* Brief
Below is a set of entries. Reproduce exactly the lines from the one containing "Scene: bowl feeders" through the end, both included.
§ §
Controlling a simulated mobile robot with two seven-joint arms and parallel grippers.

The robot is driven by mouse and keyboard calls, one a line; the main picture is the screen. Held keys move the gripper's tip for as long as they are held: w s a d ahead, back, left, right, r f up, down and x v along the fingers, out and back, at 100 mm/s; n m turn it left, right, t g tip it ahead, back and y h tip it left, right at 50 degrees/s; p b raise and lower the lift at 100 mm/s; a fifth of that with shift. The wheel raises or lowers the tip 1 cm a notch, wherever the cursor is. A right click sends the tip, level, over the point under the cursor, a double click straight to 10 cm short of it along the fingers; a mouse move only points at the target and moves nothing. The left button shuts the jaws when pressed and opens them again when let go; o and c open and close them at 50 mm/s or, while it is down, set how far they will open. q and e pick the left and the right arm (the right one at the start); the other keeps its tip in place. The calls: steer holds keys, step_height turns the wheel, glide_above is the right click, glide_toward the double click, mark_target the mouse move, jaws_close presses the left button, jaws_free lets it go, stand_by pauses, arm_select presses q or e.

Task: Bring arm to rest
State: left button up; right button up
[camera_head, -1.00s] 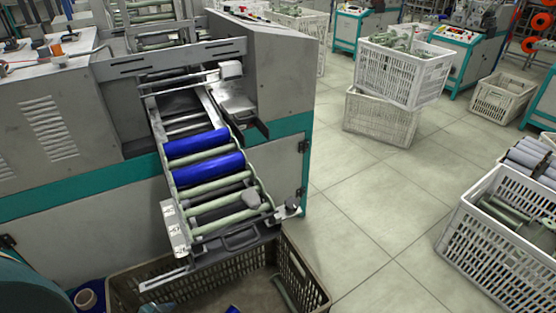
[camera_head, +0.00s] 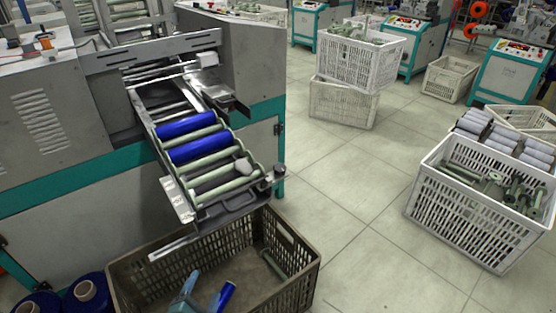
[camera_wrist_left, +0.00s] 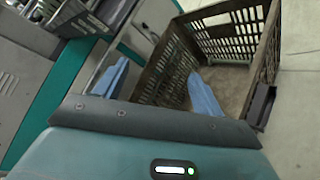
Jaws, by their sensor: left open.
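My left gripper (camera_head: 209,284) shows at the bottom of the head view, in front of or over the brown crate (camera_head: 135,288); I cannot tell its height. Its pale blue fingers are apart, with nothing seen between them. In the left wrist view the left gripper (camera_wrist_left: 160,88) is open and empty, and the brown crate (camera_wrist_left: 262,50) lies beyond its right finger. Two dark blue rolls (camera_head: 187,125) lie side by side on the green rollers of the machine's sloping rack, clear of the gripper. My right gripper is out of view.
The grey and teal machine (camera_head: 75,225) stands at the left, its rack (camera_head: 180,205) jutting over the crate. Dark blue cones (camera_head: 86,290) are at the bottom left. A white crate (camera_head: 470,225) with green bobbins stands right, and stacked white crates (camera_head: 343,100) behind. The floor between is clear.

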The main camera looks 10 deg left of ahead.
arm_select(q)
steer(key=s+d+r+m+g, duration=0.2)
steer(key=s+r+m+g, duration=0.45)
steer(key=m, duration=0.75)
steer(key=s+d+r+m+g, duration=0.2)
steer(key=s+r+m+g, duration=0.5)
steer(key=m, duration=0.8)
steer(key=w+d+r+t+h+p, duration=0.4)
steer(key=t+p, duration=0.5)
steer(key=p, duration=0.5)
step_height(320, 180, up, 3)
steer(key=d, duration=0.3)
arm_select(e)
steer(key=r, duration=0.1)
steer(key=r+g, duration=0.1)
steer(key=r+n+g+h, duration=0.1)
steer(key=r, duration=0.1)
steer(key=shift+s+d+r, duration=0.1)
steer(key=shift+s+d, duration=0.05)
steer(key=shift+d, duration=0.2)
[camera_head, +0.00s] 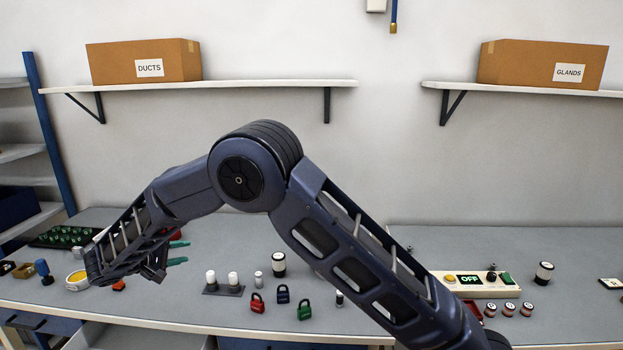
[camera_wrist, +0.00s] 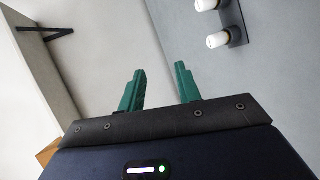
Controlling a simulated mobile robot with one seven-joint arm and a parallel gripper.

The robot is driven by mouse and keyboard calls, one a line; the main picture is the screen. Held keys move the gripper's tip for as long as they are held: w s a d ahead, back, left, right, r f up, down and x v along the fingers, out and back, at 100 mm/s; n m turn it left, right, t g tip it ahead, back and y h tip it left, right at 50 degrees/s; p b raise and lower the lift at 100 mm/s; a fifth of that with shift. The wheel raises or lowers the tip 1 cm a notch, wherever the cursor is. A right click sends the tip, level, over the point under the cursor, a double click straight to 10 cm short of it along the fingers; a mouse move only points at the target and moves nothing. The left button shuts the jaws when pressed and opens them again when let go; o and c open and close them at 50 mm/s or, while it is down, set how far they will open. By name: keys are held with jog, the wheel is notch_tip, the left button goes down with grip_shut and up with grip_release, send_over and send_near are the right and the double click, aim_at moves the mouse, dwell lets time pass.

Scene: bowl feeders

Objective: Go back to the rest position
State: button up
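My gripper (camera_head: 179,252) is at the left of the head view, held above the grey workbench (camera_head: 350,238). Its two green fingers point to the right in that view. In the wrist view my gripper (camera_wrist: 160,88) shows both green fingers spread apart, with nothing between them. Beyond the fingers there is pale wall and part of the bench. Two white cylinders on a dark base (camera_head: 223,290) stand on the bench to the right of my gripper; they also show in the wrist view.
Red, blue and green padlocks (camera_head: 304,310) sit near the front middle. A control box marked OFF (camera_head: 447,289) lies at the right. A yellow-topped round item (camera_head: 77,279) is at the left. Shelves above hold the DUCTS box (camera_head: 110,65) and GLANDS box (camera_head: 520,66).

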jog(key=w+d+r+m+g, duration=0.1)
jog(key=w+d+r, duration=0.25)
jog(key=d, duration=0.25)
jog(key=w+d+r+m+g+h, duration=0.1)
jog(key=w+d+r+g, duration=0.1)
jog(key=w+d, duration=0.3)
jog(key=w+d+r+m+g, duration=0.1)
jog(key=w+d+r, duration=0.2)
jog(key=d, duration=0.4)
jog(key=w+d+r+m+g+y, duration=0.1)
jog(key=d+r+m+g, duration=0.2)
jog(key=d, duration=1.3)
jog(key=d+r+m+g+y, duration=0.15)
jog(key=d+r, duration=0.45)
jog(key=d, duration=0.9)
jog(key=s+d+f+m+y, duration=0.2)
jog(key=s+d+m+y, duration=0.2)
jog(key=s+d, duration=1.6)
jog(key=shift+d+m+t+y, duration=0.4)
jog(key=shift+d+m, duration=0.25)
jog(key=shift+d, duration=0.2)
§ §
* Result below
Scene: bowl feeders

Objective: Go back to the rest position
State: button up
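My gripper (camera_head: 179,252) is at the left of the head view, held above the grey workbench (camera_head: 350,238). Its two green fingers point to the right in that view. In the wrist view my gripper (camera_wrist: 160,88) shows both green fingers spread apart, with nothing between them. Beyond the fingers there is pale wall and part of the bench. Two white cylinders on a dark base (camera_head: 223,290) stand on the bench to the right of my gripper; they also show in the wrist view.
Red, blue and green padlocks (camera_head: 304,310) sit near the front middle. A control box marked OFF (camera_head: 447,289) lies at the right. A yellow-topped round item (camera_head: 77,279) is at the left. Shelves above hold the DUCTS box (camera_head: 110,65) and GLANDS box (camera_head: 520,66).

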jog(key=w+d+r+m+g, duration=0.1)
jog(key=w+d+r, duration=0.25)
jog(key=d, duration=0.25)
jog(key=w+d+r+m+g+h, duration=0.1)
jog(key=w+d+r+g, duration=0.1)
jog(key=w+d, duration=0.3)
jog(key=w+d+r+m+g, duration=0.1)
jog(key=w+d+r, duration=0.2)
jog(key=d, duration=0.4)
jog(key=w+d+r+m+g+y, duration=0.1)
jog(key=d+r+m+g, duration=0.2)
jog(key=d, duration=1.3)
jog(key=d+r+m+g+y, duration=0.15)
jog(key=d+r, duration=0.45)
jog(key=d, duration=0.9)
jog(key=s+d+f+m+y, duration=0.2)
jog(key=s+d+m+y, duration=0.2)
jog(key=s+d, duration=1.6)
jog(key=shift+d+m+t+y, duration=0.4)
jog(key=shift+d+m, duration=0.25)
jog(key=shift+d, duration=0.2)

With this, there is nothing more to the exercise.